Gasoline Prices Fade, May Boost Back-to-School Spending

By Tom Bacon

Parents of Inland Northwest kids may get a little more breathing room in their back-to-school spending decisions, because the cost of gasoline is dropping. But even if lower gasoline prices don't provide all that much of a spark for increased spending on backpacks and school supplies, the downward trend should at least reduce the grumbling and muttered curses at the gasoline pumps.

The cost of an average gallon of unleaded self-serve gasoline in Washington and Oregon right now is $3.90, but as usual, lower in Spokane at about $3.77 a gallon. That's still high, but nearly a nickel less than the cost a year ago, and still sliding downward.

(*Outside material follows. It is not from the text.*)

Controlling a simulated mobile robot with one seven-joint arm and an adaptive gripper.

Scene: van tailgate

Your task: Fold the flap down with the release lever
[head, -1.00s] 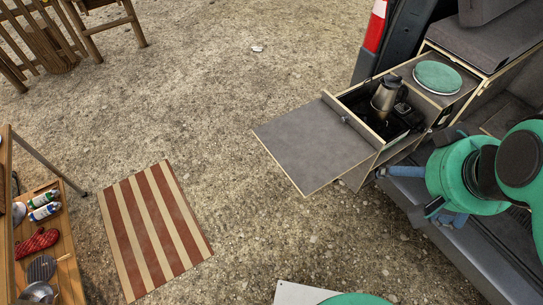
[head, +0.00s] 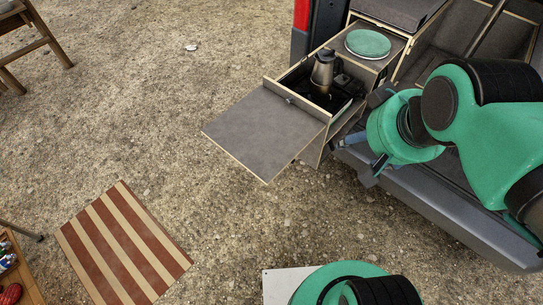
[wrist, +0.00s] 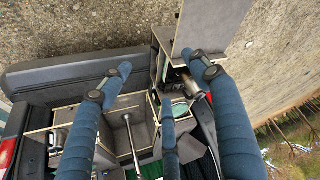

In Idaho, the average cost is even lower, at $3.77 a gallon and all the way down to $3.60 on average in the Coeur d' Alene area. The primary reason? Crude oil, the west Texas crude benchmark grade, for example, is selling for less than a hundred dollars a barrel. Crude oil prices make up about 67 percent of the retail cost of gasoline.

That trend is somewhat of a surprise to some economists, who feared a spike in oil prices because of the fighting and chaos in the middle east. Despite the risks to mid-east oil production, world supplies are ample, and there's even a glut in the mid-Atlantic basin.

The US Energy Information Administration predicted Tuesday that gasoline prices will continue to drop nationwide through the winter months, possibly dropping to $3.30 a gallon by December. That would be good news for drivers and for retailers selling back-to-school items.